#### GIVEN DATA

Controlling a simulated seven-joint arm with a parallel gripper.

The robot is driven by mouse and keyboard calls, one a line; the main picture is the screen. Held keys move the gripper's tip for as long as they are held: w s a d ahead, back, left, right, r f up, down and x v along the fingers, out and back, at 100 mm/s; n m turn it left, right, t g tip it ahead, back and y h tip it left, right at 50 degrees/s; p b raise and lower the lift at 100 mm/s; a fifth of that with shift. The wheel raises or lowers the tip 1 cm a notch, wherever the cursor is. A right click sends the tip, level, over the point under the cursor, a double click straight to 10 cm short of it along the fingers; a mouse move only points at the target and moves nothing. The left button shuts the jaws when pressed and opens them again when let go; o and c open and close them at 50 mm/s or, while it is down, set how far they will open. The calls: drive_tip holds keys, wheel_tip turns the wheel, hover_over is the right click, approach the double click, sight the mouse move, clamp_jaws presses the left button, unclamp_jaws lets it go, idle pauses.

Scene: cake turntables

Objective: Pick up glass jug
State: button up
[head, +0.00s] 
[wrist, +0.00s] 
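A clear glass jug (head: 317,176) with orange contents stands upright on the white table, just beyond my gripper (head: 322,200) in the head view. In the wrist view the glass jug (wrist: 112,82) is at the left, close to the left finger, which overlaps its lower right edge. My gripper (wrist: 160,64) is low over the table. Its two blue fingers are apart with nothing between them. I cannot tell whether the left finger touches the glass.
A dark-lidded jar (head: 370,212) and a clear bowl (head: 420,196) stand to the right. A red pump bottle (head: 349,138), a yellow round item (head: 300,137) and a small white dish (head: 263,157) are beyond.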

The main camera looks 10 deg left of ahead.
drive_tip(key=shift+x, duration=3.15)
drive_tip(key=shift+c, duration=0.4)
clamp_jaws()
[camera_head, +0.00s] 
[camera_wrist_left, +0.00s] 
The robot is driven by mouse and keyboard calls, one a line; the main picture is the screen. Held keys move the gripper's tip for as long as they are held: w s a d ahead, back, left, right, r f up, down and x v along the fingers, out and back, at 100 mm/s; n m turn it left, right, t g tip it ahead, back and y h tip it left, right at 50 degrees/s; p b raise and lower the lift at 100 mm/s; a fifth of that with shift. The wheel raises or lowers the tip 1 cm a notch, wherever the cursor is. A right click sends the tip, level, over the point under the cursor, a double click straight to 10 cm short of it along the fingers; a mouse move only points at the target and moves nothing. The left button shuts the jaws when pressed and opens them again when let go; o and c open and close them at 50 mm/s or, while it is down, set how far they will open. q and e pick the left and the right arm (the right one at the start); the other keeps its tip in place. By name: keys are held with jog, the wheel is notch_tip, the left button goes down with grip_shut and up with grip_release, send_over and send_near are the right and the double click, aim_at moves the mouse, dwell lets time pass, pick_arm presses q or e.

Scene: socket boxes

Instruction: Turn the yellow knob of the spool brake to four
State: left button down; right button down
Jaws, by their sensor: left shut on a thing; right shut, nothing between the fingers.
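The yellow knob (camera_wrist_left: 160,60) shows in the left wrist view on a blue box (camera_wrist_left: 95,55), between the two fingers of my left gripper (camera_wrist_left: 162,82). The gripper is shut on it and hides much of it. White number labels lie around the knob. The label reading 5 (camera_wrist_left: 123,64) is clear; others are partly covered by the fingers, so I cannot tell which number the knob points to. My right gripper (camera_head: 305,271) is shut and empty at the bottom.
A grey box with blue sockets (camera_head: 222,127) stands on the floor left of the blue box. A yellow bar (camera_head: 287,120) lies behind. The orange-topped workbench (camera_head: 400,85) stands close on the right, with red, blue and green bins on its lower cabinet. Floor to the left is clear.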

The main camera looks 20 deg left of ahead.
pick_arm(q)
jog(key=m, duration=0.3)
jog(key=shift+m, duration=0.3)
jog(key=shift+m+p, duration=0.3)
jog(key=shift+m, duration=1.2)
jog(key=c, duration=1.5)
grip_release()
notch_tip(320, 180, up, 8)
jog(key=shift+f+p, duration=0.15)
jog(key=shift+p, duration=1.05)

########
#### GIVEN DATA

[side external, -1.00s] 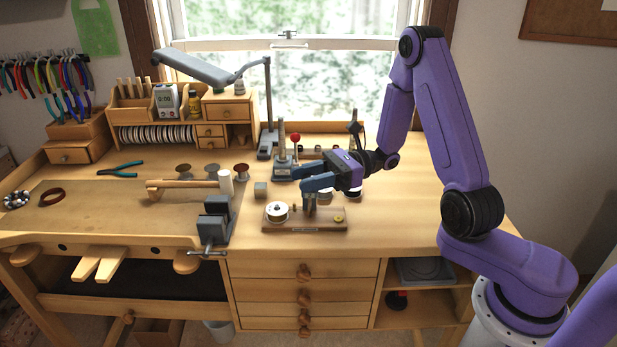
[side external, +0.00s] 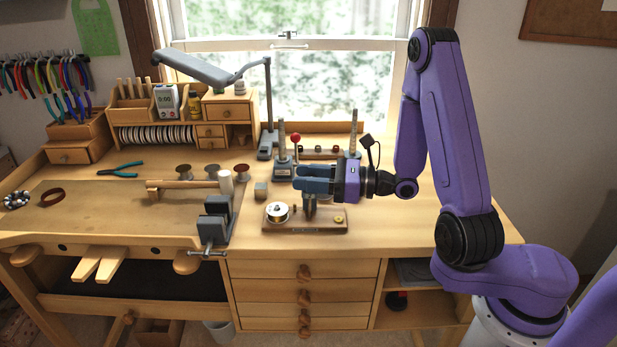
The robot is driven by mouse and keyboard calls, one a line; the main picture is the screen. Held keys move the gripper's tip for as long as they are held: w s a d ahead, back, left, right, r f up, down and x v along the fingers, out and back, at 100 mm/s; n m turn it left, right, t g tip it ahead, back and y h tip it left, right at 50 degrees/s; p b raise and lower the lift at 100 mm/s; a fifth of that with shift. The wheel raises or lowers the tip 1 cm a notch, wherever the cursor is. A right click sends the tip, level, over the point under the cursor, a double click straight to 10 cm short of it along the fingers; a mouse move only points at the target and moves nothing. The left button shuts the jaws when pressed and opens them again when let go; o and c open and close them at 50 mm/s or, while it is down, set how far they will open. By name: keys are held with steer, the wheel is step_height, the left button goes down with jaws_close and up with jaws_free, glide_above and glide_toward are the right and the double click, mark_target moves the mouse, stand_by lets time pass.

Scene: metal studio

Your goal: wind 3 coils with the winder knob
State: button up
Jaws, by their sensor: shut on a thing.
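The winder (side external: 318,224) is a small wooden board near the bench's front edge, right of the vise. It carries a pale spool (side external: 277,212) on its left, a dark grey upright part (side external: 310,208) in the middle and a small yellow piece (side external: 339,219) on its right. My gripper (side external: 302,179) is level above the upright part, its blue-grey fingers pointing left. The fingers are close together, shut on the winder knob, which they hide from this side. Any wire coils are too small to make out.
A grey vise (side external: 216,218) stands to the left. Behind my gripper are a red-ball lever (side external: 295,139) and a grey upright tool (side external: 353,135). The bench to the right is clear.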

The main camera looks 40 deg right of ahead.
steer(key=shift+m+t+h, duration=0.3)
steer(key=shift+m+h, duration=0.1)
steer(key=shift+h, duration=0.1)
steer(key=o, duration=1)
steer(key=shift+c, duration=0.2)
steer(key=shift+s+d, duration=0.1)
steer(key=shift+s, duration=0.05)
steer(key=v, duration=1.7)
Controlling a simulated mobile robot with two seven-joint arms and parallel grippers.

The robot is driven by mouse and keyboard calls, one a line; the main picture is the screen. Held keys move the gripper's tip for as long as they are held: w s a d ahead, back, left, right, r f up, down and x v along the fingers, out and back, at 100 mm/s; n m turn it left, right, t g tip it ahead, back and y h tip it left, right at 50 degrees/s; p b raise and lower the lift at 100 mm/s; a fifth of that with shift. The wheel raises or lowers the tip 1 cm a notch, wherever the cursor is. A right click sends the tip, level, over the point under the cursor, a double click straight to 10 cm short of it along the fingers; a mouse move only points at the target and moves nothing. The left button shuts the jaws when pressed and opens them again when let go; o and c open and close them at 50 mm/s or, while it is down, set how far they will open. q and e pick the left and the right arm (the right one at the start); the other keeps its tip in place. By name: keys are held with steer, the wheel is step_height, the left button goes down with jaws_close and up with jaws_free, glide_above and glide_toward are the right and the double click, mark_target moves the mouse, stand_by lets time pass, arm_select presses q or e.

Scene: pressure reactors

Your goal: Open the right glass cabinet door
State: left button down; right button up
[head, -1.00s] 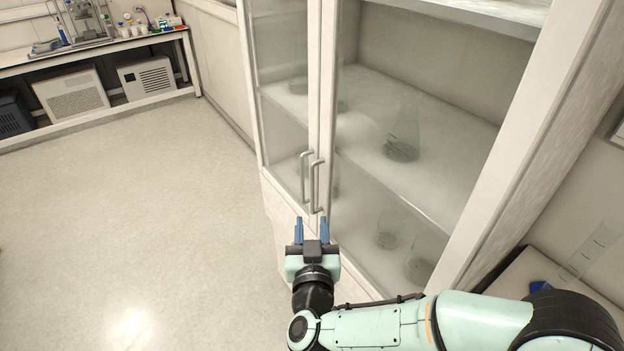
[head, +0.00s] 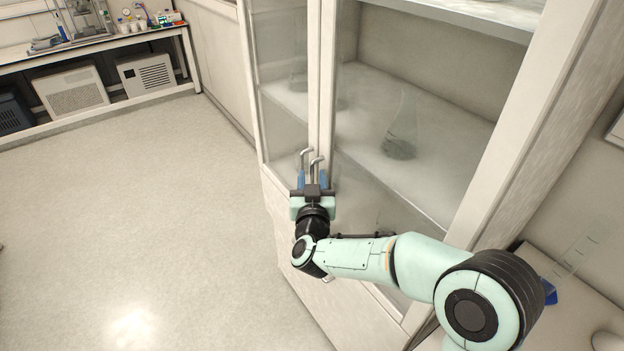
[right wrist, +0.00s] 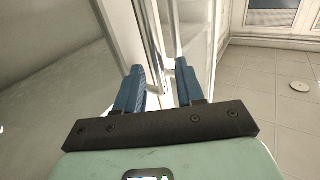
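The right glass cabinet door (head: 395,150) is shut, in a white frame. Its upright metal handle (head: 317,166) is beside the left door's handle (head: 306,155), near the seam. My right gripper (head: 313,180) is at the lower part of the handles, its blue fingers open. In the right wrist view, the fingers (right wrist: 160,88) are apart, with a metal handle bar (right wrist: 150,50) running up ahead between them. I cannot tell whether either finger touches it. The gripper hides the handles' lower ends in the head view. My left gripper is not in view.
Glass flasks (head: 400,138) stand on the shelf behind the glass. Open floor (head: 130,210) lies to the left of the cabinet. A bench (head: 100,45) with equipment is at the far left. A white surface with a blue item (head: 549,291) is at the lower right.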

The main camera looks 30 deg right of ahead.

########
#### GIVEN DATA

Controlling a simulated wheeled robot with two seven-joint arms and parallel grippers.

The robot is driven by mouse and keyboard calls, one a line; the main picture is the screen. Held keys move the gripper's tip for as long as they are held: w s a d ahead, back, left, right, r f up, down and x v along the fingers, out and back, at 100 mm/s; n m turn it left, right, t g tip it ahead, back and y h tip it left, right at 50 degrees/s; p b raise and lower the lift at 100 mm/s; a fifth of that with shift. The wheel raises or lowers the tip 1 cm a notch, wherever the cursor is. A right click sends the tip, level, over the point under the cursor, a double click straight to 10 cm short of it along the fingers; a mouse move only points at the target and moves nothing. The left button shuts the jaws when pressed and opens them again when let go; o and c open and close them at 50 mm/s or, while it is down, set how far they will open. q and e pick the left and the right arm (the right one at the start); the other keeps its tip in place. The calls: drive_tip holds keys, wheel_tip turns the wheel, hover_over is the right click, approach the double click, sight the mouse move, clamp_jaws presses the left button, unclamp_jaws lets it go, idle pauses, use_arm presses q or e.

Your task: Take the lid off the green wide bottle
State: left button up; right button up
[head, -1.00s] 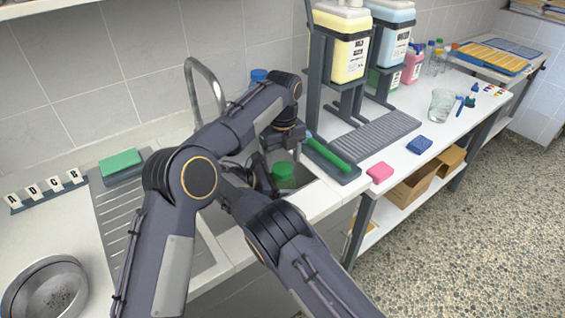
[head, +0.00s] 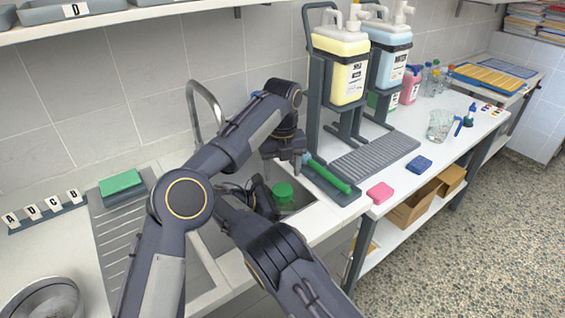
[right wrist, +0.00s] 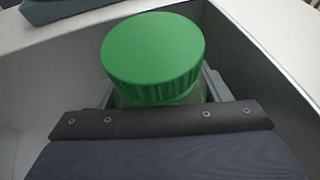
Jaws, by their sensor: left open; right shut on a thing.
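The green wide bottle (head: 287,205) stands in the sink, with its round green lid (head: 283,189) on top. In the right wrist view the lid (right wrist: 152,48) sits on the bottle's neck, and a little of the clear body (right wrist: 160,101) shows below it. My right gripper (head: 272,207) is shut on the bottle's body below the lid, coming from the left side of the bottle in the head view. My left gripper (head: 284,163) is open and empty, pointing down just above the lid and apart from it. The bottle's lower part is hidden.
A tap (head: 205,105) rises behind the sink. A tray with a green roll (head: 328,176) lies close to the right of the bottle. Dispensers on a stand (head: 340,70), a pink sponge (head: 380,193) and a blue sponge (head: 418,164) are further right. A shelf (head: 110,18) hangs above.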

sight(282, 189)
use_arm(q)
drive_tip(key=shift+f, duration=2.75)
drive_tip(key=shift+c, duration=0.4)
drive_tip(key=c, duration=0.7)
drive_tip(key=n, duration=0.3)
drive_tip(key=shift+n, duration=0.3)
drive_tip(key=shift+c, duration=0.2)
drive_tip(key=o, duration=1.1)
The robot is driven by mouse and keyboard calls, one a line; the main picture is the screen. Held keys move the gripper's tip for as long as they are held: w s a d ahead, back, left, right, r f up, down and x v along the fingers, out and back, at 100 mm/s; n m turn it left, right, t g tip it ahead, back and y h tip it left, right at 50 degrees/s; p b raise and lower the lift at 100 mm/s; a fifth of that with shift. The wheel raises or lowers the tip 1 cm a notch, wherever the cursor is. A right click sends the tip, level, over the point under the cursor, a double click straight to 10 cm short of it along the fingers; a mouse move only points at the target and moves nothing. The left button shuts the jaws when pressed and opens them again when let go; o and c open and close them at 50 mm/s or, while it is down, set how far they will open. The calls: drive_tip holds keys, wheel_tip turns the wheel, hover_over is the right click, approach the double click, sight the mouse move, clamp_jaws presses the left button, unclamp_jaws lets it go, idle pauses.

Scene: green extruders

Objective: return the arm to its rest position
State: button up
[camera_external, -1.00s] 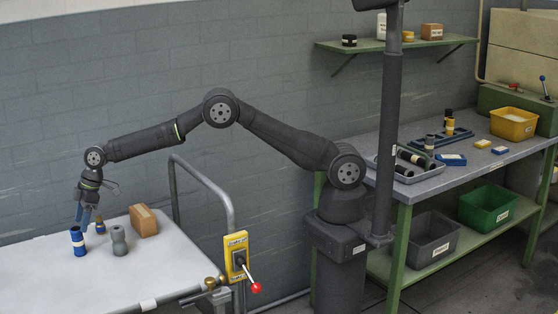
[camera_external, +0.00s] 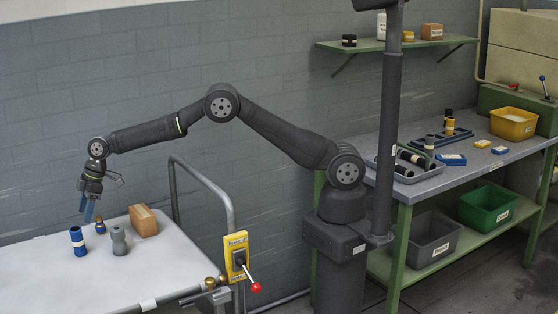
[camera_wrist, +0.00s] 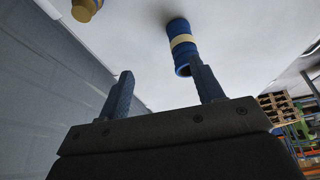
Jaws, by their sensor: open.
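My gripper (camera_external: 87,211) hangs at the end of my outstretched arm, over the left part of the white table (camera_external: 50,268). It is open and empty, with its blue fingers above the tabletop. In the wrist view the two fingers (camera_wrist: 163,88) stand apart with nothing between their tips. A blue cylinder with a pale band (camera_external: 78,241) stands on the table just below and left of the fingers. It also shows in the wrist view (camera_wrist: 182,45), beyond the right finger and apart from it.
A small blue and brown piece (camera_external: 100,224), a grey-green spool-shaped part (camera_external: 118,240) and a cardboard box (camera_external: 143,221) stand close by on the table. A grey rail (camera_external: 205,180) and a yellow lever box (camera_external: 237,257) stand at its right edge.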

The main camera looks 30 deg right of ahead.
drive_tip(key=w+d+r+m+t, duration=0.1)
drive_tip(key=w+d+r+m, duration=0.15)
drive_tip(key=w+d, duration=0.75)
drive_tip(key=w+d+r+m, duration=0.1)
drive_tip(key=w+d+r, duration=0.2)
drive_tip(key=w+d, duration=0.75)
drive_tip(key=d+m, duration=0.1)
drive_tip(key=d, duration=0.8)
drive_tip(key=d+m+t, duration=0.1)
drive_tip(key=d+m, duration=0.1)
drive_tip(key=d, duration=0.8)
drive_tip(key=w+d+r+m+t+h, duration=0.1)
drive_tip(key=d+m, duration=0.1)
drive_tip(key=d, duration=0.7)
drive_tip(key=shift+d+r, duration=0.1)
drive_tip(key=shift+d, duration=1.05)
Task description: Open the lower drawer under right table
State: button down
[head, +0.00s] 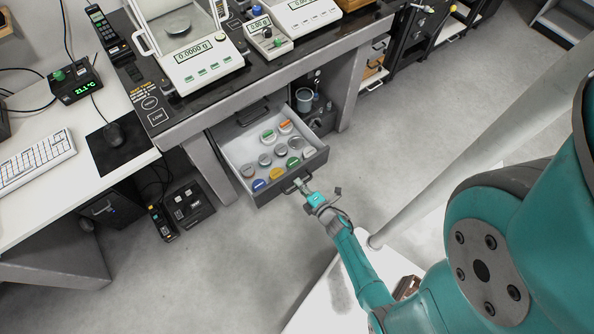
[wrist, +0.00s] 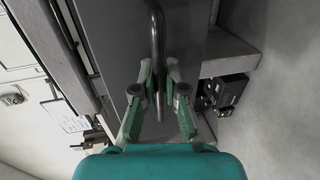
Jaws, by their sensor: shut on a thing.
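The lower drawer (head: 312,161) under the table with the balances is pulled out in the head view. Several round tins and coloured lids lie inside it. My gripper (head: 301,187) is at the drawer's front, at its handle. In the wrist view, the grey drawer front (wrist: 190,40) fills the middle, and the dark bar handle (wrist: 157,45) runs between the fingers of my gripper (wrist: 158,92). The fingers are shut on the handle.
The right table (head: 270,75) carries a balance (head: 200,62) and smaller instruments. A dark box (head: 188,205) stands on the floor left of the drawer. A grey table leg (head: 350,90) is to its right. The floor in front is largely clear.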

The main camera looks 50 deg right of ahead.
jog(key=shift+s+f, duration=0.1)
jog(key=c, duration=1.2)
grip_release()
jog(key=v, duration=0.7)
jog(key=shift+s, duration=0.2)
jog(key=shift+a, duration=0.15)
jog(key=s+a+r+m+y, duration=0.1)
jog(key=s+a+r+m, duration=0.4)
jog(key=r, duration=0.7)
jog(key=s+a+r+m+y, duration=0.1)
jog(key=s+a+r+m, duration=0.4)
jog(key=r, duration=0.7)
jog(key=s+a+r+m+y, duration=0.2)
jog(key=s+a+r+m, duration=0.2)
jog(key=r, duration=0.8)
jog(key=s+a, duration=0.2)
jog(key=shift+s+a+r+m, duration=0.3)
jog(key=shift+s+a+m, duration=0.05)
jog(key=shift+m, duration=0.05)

########

Copy out exactly the lines from the one with "Controlling a simulated seven-joint" through the one with "[camera_wrist_left, +0.00s]", counting both ends, and no other lines.

Controlling a simulated seven-joint arm with a parallel gripper.

The robot is driven by mouse and keyboard calls, one a line; the main picture is the screen. Held keys move the gripper's tip for as long as they are held: w s a d ahead, back, left, right, r f up, down and x v along the fingers, out and back, at 100 mm/s; n m turn it left, right, t g tip it ahead, back and y h tip it left, right at 50 degrees/s; p b raise and lower the lift at 100 mm/s; a fifth of that with shift. The wheel raises or lowers the tip 1 cm a notch, wherever the cursor is. A right click sends the tip, level, over the point under the cursor, a double click straight to 10 cm short of it along the fingers; a mouse move only points at the target and moves nothing. The left button shuts the jaws when pressed and opens them again when let go; o and c open and close them at 50 mm/s or, while it is down, set how far they will open. The calls: drive_tip holds keys, wheel_tip turns the wheel, hover_over is the right click, approach the double click, sight the mouse move, clamp_jaws presses the left button, unclamp_jaws lets it go, idle pauses.

Scene: cake turntables

Objective: Pick up glass jug
State: button up
[head, +0.00s] 
[wrist, +0.00s] 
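A clear glass jug (head: 317,176) with orange contents stands upright on the white table, just beyond my gripper (head: 322,200) in the head view. In the wrist view the glass jug (wrist: 112,82) is at the left, close to the left finger, which overlaps its lower right edge. My gripper (wrist: 160,64) is low over the table. Its two blue fingers are apart with nothing between them. I cannot tell whether the left finger touches the glass.
A dark-lidded jar (head: 370,212) and a clear bowl (head: 420,196) stand to the right. A red pump bottle (head: 349,138), a yellow round item (head: 300,137) and a small white dish (head: 263,157) are beyond.

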The main camera looks 10 deg left of ahead.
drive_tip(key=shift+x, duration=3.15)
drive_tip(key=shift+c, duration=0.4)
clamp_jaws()
[camera_head, +0.00s] 
[camera_wrist_left, +0.00s] 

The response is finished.